TPS Benchmarking

How Much Should We Pay for Kaizen Ideas?

Avatar photo By Jon Miller Published on February 27th, 2007

“How much should we pay for kaizen ideas?” This is a question we often hear during a kaizen class. The type of kaizen we are talking about here is the everyone-everyday kind, otherwise known as the soikufu system in Japanese, or not-so-aptly named suggestion system in English.
At companies like Toyota, the job description includes following standard work and finding a way to make it better. Doing your job and improving your job are one and the same.
Either by legacy or by design, kaizen ideas at Toyota do receive a monetary reward, but the reasoning is given is that these ideas are written up and tested on the workers’ own time.
Paying for ideas is not a bad thing, but it can create a disincentive.
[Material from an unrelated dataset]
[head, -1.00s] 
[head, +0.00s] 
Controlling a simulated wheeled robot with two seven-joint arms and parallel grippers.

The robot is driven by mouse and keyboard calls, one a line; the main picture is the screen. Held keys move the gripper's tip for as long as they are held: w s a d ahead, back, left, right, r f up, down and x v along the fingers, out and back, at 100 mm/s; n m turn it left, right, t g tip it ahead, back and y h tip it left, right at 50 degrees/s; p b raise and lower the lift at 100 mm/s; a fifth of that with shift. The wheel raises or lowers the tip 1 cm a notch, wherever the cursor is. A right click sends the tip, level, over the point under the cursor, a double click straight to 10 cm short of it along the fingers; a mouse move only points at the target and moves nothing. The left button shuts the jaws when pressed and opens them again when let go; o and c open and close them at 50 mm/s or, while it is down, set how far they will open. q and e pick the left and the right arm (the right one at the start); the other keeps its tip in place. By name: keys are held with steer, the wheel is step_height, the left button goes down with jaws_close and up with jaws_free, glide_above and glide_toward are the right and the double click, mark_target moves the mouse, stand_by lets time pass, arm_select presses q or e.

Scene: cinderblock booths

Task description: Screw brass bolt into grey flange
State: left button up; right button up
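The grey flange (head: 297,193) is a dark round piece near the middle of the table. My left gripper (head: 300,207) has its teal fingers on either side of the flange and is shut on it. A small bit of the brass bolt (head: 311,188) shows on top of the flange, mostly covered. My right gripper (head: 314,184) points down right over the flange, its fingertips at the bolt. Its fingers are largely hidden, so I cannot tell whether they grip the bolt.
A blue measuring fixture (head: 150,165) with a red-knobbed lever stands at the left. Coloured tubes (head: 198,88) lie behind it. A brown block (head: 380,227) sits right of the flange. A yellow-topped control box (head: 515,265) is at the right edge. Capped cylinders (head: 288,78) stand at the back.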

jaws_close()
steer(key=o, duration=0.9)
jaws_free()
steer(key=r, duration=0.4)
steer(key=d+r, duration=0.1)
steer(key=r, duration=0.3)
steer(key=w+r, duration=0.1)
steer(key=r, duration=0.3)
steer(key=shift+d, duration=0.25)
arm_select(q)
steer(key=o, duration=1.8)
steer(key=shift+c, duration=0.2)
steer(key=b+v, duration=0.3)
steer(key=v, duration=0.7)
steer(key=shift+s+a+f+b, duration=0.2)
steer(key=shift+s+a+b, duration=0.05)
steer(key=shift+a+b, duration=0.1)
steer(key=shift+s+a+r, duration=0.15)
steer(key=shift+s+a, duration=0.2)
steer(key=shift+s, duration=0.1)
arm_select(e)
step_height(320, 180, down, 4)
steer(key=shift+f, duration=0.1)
If you have a very traditional company, you train your people in Lean and kaizen, ask them to improve their work, and pay them based on ideas implemented, these people might make out like bandits for the first few years while there is plenty of low-hanging fruit.
There is nothing wrong with that as long as people don’t lose interest as it gets harder to find small improvements, or as new employees hear of the “good old days” when you could stumble across kaizen ideas without using your wits.
This can be avoided if you combine the suggestion system approach with management-led TPS transformation and solid, industrial engineering-based technical kaizen efforts to take out large chunks of waste, leaving the day-to-day kaizens as an ongoing picking of smaller fruits by everyone.
It’s odd when you think about it. Should we pay extra for asking people to make use of a particular body part? Walking at work? That uses legs, so pay me an additional $1 per hour, please. Nose? Five cents per odor detected. Spleen? I won’t even go there.
Why shouldn’t everybody be asked to use their brain when they are at work? It’s not as though your brain wears out with use. In fact, quite the opposite. And why should we pay extra for kaizen ideas? You give them work, which inherently contains problems, and challenge them to use their wits to solve the problems. Kaizen is the natural byproduct of minds at work.


  1. Mark Graban

    February 28, 2007 - 3:24 pm
    Reply

    In my first podcast with Norman Bodek, he said that Toyota was paying Georgetown employees $20 for submitted suggestions, but then realized that some people were taking home a lot of money for ideas that weren’t that great, so they quit paying. Then the # of suggestions decreased.
    It’s also been my understanding, at Toyota, that there are formal suggestions (actually written down) but there are many more “just do its” implemented with a team leader.
    Is this your understanding also, Jon?
    Personally, I don’t think we should pay for kaizen ideas. The artificial extrinsic incentive destroys the intrinsic motivation that should have been there the day a person started their job (especially if you hire carefully. You can nurture kaizen from the beginning, but I don’t think you create it where it hasn’t existed for 30 years (see GM). I worked with too many UAW guys who had been told “don’t think” for too many years to suddenly respond to a call for kaizen ideas.

  2. Jon Miller

    February 28, 2007 - 9:38 pm
    Reply

    I had missed the $20 Georgetown story. I’ve never heard of implemented ideas getting more than 100 to 500 yen ($ to $5) in Japan, prior to being ranked and awarded based on impact. The initial reward is usually a token, not a financial motivator.
    My impression was that there is an emphasis on writing down nearly all ideas implemented, whether they are part of soikufu (suggestion scheme) or other types of kaizen.
    There are probably improvements made in the course of work that are so small they are not written down, but that raises the question of “If it doesn’t make it into Standard Work, was it actually kaizen?”

  3. Mark Graban

    March 1, 2007 - 2:30 pm
    Reply

    I might not have been clear in my language, by “actually written down” I meant on a kaizen/suggestion form. I assumed most implemented changes (without a written suggestion) would still have something written on the standard work, indicating the change was made.

  4. Jon Miller

    March 2, 2007 - 7:11 am
    Reply

    I see. That’s most likely true. The suggestions form tends to be used for “one’s own work” so if a major change is made to a line as part of a technical kaizen, or kaizen is done in a QC Circle type of context, it would not be documented in that form.

  5. Jim Beswick

    March 2, 2007 - 10:24 am
    Reply

    A different way of phrasing the question is to ask are your employees motivated to improve by money or by the empowerment of experiencing their idea being implemented?
    If you look back at your own posts on Motivation http://www.gembapantarei.com/2007/01/how_to_motivate_people_to_chan.html you will see that once most people have the money they need (need for safety and security) they are looking for different motivation (self esteem and recognition). That motivation in my experience is the reward of experiencing their ideas being used. And those who want the money, make those your sales people.